Marie Van Brittan Brown is responsible for keeping the homes of millions of people safe. Brown invented the home security system in 1966 when she placed three peepholes in her front door for specific height levels and set up the camera that could move from one peephole to the other. The camera picked up images of activity going on outside and Brown was able to speak to people beyond her door.
This invention is still being used in American households today. Home security is an extremely important and growing industry. According to SLH security systems, a well-known home security company, “An approximately 21 million U.S homes have professionally monitored security.” Home security has grown exponentially from the time that Brown invented it in the 1960s.
Brown was inspired to design this system because she was concerned about the safety of herself and her family. Being a nurse who worked outside the typical 9-5 hours and residing in Jamaica, Queens, N.Y., Brown couldn’t depend on local authorities to arrive in a timely manner in an emergency. Often alone while her husband was working, she was inspired to create something that would reassure her of her safety. Her husband, Albert Brown did assist in the drafting of the invention, but it was her original idea and creation. African American women don’t always get the recognition they deserve for ideas they formed or inventions they created. Brown, however, got her recognition and an award from the National Scientists Committee. She was also asked to participate in an interview for The New York Times and has been credited several times as being the inventor of home security.
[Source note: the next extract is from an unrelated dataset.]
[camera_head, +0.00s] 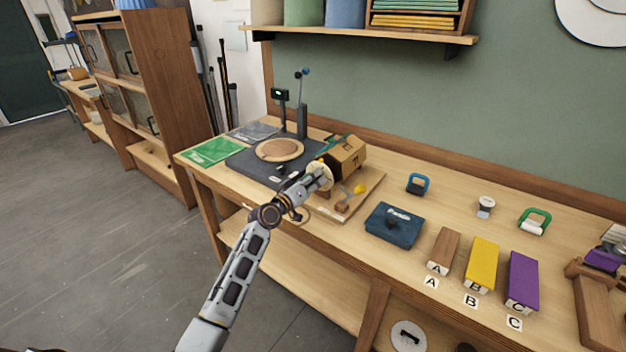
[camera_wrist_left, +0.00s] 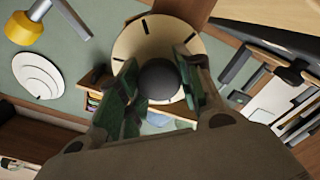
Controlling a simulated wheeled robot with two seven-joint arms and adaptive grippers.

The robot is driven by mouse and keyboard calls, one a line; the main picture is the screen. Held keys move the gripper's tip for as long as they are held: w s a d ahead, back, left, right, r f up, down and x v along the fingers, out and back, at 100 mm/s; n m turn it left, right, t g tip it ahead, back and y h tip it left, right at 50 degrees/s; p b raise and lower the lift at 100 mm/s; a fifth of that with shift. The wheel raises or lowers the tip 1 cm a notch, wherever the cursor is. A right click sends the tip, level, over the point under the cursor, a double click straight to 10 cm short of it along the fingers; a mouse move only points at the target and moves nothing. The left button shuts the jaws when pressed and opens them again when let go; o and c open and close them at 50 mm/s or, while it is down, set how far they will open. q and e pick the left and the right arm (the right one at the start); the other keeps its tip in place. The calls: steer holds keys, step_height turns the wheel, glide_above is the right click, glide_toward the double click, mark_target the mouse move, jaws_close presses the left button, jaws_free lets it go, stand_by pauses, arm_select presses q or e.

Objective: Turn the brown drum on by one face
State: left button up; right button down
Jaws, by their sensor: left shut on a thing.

I have found home security to be extremely convenient. Being a woman raised by a single mother showed me that security and protection is a valuable thing. Even if someone never tries to break-in or cause trouble, it’s still relieving to know that we have protection just in case. Thanks to Brown’s invention, my family and thousands of others can experience that sense of security. Brown, unfortunately, passed away in 1999, but before her passing, she was able to witness the impact her invention had on American households over the course of 30 years.